Brief
Copy the data from the line that contains "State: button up" to its last line, exactly, including both of those lines and leaving out everything before.

Dataset content
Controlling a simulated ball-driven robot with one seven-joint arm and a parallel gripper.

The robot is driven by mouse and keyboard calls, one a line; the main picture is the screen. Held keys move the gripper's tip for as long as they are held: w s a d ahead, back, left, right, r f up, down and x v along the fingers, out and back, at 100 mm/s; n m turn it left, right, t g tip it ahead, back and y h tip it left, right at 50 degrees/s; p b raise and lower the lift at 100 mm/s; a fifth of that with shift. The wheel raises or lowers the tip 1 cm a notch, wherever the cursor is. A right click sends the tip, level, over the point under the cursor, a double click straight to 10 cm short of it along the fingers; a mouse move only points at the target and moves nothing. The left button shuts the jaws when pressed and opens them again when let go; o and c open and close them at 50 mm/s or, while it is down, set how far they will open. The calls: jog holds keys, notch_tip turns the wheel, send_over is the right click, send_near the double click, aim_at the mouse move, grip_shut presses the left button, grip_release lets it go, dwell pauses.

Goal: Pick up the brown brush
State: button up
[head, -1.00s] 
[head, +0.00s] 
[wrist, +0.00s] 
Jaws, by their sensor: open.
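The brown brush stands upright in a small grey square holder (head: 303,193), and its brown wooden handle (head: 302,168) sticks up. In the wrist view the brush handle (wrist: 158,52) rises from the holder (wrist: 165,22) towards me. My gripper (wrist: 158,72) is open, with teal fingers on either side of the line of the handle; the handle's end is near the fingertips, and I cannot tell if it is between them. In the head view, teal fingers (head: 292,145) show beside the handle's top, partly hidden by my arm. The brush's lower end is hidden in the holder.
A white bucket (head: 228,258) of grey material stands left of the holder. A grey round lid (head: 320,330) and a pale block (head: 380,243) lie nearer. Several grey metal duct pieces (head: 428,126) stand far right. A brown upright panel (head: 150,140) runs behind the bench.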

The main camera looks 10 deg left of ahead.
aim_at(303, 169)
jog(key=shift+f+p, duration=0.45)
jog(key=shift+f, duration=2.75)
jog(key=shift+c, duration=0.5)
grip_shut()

Task solution
State: button up
[head, -1.00s] 
[head, +0.00s] 
[wrist, +0.00s] 
Jaws, by their sensor: open.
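The brown brush stands upright in a small grey square holder (head: 303,193), and its brown wooden handle (head: 302,168) sticks up. In the wrist view the brush handle (wrist: 158,52) rises from the holder (wrist: 165,22) towards me. My gripper (wrist: 158,72) is open, with teal fingers on either side of the line of the handle; the handle's end is near the fingertips, and I cannot tell if it is between them. In the head view, teal fingers (head: 292,145) show beside the handle's top, partly hidden by my arm. The brush's lower end is hidden in the holder.
A white bucket (head: 228,258) of grey material stands left of the holder. A grey round lid (head: 320,330) and a pale block (head: 380,243) lie nearer. Several grey metal duct pieces (head: 428,126) stand far right. A brown upright panel (head: 150,140) runs behind the bench.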

The main camera looks 10 deg left of ahead.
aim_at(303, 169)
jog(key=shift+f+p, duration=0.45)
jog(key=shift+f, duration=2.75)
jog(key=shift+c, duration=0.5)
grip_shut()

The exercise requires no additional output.